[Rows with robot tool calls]
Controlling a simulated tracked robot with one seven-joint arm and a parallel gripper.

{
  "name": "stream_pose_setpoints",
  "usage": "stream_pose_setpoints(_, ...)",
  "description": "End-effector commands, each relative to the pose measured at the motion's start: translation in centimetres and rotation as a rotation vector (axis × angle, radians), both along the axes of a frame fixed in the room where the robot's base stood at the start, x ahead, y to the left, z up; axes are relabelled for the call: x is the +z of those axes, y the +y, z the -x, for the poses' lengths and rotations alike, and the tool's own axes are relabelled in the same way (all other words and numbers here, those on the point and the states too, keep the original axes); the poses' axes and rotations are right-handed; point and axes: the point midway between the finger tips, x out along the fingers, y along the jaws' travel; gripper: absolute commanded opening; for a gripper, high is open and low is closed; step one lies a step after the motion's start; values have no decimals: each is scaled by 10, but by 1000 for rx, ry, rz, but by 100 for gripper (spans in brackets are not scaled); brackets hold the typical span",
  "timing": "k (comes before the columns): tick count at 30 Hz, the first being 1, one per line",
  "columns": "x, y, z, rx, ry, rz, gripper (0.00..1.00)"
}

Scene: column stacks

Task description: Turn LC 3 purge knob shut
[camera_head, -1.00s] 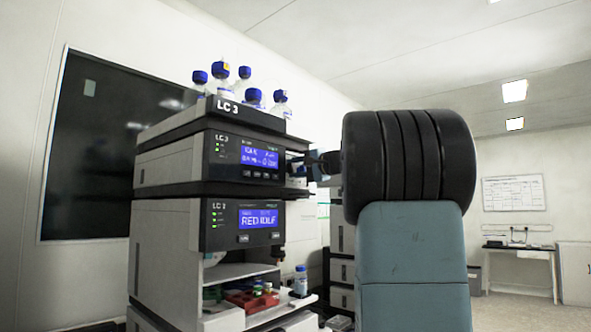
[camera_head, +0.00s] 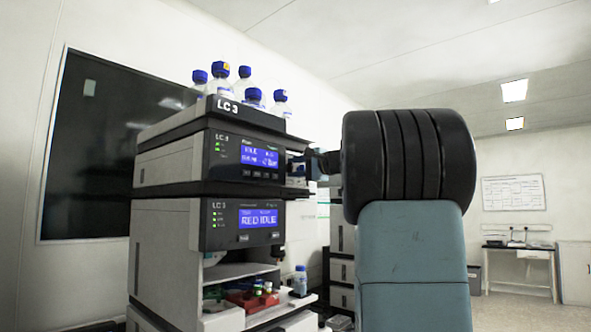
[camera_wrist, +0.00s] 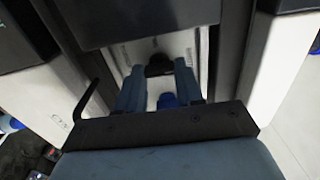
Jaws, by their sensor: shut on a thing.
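The LC 3 stack (camera_head: 196,160) stands left of the middle in the head view, with its name on the dark top edge. My gripper (camera_wrist: 160,72) reaches the right part of its upper front from the right in the head view, partly hidden behind my own arm. In the wrist view its two blue fingers lie on either side of a small black knob (camera_wrist: 159,66), the purge knob. The fingers are shut on it. The knob's turn angle cannot be told. In the head view the knob is hidden.
Blue-capped bottles (camera_head: 221,80) stand on top of the stack. A lit display (camera_head: 260,157) sits left of my gripper. A tray with a red rack (camera_head: 252,298) and a small bottle (camera_head: 300,280) are below.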

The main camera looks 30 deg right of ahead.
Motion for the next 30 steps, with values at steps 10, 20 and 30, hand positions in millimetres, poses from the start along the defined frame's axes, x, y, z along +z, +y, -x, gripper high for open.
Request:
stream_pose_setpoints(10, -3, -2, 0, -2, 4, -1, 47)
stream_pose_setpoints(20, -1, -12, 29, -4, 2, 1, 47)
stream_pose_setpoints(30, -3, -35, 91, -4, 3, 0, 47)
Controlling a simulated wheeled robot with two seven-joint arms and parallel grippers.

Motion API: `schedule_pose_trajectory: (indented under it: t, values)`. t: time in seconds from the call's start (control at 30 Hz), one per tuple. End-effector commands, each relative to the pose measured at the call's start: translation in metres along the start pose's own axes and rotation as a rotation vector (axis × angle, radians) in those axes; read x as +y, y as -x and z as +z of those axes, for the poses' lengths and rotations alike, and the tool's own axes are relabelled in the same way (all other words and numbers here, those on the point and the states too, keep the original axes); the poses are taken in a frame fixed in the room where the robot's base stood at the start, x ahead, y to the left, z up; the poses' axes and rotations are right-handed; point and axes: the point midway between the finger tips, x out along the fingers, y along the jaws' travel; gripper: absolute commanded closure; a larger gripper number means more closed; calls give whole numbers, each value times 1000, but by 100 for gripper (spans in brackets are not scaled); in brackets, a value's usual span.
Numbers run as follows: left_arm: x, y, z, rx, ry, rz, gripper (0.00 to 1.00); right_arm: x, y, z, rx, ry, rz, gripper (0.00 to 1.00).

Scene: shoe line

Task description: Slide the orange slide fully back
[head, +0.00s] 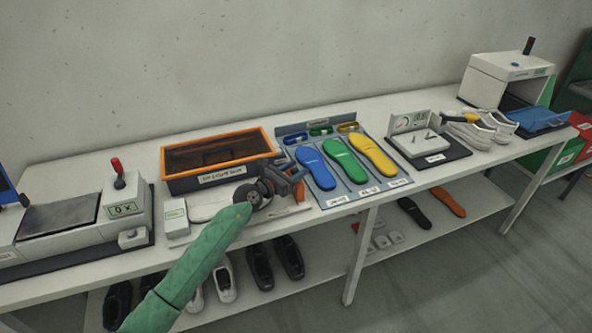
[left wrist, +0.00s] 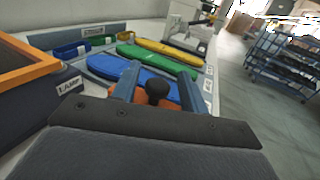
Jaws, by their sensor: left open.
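The orange slide (left wrist: 128,92) shows only in part in the left wrist view, between and behind my fingers. A black round knob (left wrist: 157,91) stands up in front of it. My left gripper (left wrist: 158,83) is open, with one blue-grey finger on each side of the knob. I cannot tell whether the fingers touch it. In the head view my left gripper (head: 294,178) is over the front part of the table, between the orange-rimmed box and the insole board. A small orange part (head: 299,193) shows beside it; my gripper hides most of what is there. My right gripper is not in view.
The orange-rimmed dark box (head: 172,187) stands behind and left of my gripper. The insole board (head: 337,202) with blue, green and yellow insoles lies close on the right. A small white box (head: 176,219) stands left. Several shoes are on the lower shelf (head: 327,254).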

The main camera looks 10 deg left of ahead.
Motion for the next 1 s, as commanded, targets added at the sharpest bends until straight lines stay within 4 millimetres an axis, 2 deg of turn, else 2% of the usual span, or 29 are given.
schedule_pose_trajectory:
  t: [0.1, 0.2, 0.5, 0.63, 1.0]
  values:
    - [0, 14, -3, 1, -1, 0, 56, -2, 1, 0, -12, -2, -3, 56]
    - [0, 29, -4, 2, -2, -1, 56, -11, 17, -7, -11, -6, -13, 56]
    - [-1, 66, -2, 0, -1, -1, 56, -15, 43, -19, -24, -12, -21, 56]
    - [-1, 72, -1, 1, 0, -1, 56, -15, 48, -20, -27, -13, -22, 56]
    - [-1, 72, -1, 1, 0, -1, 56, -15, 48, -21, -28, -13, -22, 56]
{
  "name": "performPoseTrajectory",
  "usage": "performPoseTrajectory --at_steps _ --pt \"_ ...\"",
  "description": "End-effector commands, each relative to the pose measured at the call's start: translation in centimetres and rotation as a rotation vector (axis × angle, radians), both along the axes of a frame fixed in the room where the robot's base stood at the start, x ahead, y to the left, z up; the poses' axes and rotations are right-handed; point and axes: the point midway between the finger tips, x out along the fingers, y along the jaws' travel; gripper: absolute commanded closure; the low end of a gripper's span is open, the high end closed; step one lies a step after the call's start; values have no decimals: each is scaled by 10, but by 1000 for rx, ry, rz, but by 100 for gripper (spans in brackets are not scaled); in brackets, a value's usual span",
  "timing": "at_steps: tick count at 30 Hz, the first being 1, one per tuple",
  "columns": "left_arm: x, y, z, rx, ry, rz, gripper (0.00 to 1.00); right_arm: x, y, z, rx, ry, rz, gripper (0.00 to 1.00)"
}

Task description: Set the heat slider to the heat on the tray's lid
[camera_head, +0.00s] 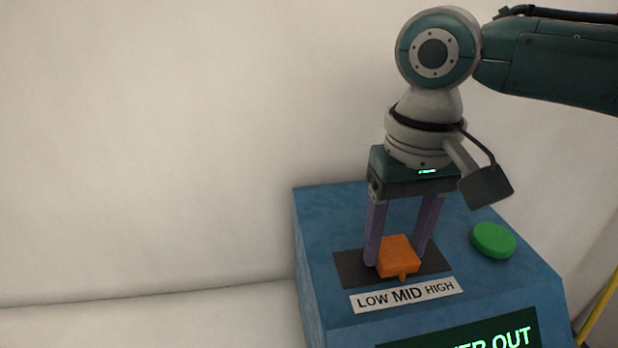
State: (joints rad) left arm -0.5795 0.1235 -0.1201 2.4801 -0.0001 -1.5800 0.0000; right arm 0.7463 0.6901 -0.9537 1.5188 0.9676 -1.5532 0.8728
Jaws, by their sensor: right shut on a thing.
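The heat slider's orange knob (398,256) sits on a dark track plate (350,268) on top of a blue machine (325,240). A white label strip (407,295) in front of the track reads LOW, MID, HIGH from left to right. The small pointer on the knob's front is near the MID mark. My right gripper (397,256) reaches down from above, with its purple fingers on both sides of the knob, shut on it. The tray and its lid are not in view. My left gripper is not in view.
A green round button (493,240) is on the machine top, right of the slider. A dark display (470,335) with green letters, partly cut off, is on the front. A yellow bar (598,308) is at the lower right. A plain pale wall fills the left.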

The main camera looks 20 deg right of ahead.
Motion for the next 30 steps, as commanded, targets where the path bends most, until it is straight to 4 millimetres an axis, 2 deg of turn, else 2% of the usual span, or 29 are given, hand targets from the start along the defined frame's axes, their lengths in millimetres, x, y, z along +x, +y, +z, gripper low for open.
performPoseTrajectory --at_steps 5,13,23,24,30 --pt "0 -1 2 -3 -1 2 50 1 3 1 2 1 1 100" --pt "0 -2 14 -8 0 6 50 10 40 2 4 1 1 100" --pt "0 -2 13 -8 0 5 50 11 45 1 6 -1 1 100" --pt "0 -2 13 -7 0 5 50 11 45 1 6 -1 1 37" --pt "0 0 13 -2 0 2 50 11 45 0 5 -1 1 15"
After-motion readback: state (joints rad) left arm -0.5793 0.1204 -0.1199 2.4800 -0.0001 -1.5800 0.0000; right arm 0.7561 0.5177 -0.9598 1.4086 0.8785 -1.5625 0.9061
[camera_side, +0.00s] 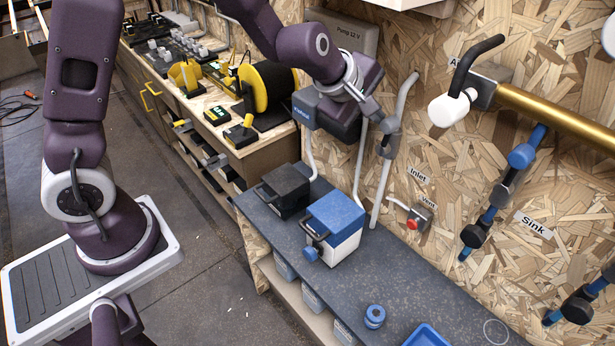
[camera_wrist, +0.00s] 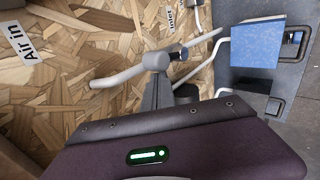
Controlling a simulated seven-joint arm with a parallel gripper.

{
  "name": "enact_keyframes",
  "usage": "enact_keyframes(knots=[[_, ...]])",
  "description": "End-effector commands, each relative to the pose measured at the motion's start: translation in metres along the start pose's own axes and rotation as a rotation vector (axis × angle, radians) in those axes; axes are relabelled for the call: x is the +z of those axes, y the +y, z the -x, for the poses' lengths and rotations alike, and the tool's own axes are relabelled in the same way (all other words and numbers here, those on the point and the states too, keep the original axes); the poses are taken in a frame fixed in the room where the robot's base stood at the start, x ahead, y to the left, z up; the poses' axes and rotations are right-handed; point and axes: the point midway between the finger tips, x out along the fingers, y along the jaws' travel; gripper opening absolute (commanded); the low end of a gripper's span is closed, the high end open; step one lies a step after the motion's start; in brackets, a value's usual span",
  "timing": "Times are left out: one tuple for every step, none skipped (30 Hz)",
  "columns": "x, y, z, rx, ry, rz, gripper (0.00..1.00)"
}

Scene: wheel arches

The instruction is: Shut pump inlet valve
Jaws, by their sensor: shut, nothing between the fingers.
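In the side view, the pump inlet valve (camera_side: 391,125) is a grey fitting on the pale hose running up the wooden wall, left of the "Inlet" label (camera_side: 418,176). My gripper (camera_side: 378,116) is at the valve's left side with its fingers shut and nothing between them. Its fingertips appear close to or touching the valve; I cannot tell which. In the wrist view, the shut fingers (camera_wrist: 157,95) reach up toward the grey fitting and hide part of it. The exact position of the valve's handle is unclear.
A blue-and-white box (camera_side: 337,225) and a black box (camera_side: 284,187) stand on the grey counter below. A red-buttoned vent fitting (camera_side: 414,221) is on the wall to the right. A brass pipe (camera_side: 550,112) with blue valves is farther right. Yellow reels (camera_side: 268,88) stand at left.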

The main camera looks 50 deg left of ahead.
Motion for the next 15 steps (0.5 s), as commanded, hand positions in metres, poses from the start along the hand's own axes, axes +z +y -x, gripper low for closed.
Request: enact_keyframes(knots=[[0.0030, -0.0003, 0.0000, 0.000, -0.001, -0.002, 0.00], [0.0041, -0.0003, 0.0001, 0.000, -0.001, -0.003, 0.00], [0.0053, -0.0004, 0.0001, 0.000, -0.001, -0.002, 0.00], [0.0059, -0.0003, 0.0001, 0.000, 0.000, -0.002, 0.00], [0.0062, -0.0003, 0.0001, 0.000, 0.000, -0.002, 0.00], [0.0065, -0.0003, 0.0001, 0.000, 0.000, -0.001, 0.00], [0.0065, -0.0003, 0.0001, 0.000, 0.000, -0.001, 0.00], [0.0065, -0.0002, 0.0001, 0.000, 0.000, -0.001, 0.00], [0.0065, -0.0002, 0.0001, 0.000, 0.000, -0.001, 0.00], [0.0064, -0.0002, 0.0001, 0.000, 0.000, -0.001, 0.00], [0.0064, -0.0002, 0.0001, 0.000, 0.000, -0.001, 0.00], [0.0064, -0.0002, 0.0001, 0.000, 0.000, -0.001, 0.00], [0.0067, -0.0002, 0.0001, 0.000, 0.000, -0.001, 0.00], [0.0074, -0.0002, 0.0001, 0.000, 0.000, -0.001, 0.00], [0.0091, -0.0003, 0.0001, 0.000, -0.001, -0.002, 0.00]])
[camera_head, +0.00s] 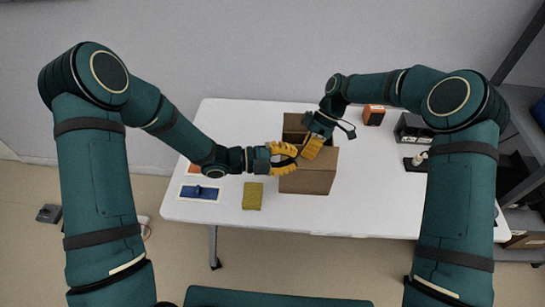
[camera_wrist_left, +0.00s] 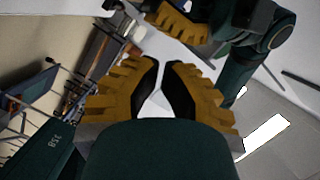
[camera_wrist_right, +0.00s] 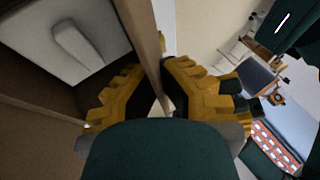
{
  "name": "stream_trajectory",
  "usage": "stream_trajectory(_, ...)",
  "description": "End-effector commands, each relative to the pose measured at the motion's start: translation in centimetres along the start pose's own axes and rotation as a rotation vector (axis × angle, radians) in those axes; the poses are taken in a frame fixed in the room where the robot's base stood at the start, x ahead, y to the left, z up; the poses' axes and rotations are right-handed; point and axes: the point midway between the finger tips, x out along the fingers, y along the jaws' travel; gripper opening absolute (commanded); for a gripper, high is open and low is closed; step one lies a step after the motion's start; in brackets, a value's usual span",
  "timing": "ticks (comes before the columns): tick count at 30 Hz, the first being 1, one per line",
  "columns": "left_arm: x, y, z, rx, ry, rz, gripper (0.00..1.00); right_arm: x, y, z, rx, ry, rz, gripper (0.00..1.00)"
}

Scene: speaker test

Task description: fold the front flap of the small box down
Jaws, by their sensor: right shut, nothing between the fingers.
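The small brown box (camera_head: 305,182) stands on the white table with its top open. It also shows in the right wrist view as brown walls (camera_wrist_right: 40,135). My left gripper (camera_head: 297,157) is at the box's left upper edge, its fingertips close together with nothing seen between them. My right gripper (camera_head: 308,157) is over the box opening and shut. In the right wrist view an upright cardboard edge (camera_wrist_right: 150,60) runs close by its fingertips. The grippers hide part of the box's top, and I cannot tell the front flap's exact angle.
The white table (camera_head: 380,205) has free room right of the box. A yellow-green block (camera_head: 252,196) and a blue item (camera_head: 199,192) lie at left. An orange-black item (camera_head: 374,115) and a dark device (camera_head: 413,128) stand at the back right. A grey shelf (camera_head: 525,220) stands beyond the right end.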

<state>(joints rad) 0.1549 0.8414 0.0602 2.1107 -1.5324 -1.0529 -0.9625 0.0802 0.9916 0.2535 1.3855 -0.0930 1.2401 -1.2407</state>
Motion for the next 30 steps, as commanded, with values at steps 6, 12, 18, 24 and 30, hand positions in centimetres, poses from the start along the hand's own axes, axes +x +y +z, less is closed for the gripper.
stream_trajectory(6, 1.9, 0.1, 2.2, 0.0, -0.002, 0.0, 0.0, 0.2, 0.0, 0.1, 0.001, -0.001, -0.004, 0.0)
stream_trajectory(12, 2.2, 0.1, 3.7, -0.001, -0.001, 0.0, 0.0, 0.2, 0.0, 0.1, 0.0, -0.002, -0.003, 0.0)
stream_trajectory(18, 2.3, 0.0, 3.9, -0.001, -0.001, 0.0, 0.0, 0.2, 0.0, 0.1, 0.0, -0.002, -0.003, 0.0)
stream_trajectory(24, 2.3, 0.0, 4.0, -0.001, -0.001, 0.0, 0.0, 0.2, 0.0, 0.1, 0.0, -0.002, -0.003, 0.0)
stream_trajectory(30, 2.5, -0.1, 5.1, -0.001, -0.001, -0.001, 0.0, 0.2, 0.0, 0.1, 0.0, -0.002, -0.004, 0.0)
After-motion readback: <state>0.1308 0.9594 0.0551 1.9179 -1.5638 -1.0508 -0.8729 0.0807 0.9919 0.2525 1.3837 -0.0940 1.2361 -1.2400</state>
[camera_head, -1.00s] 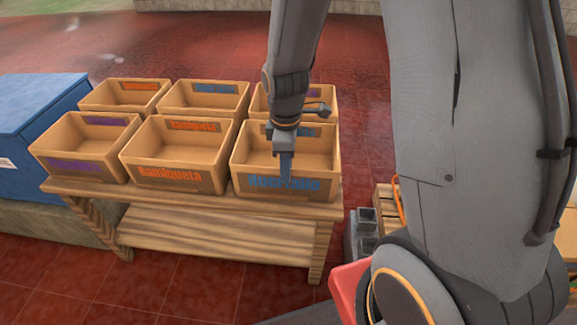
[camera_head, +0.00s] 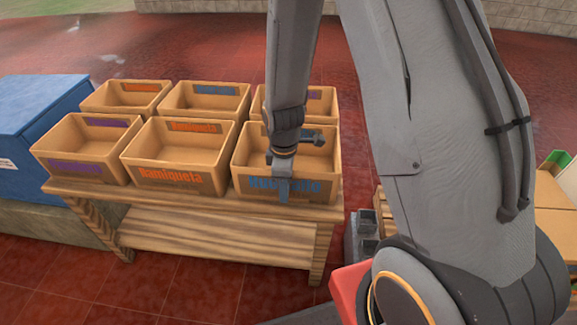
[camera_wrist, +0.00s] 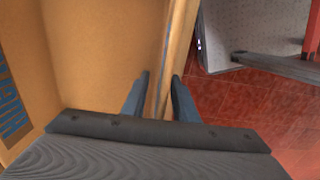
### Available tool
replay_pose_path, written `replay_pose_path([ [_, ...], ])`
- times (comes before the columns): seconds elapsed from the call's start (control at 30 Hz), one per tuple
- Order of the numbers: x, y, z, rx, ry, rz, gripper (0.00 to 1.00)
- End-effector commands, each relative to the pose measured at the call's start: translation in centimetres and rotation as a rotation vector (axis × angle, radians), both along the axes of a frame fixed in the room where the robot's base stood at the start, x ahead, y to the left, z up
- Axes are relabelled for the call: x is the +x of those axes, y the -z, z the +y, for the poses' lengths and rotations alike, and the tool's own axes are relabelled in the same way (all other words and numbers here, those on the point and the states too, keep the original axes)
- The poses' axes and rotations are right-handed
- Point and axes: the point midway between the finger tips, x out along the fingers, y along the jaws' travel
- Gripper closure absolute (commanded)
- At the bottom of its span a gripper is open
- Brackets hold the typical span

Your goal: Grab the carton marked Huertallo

» PROBLEM REQUIREMENTS: Find each line in the records holding the string "comes" and show it.

» RESULT OF THIS EXERCISE:
  "timing": "k (comes before the columns): tick count at 30 Hz, the first being 1, one per line",
  "timing": "ticks (comes before the columns): tick count at 30 Hz, the first being 1, one per line",
- times (comes before the columns): seconds elapsed from the call's start (control at 30 Hz), one per tuple

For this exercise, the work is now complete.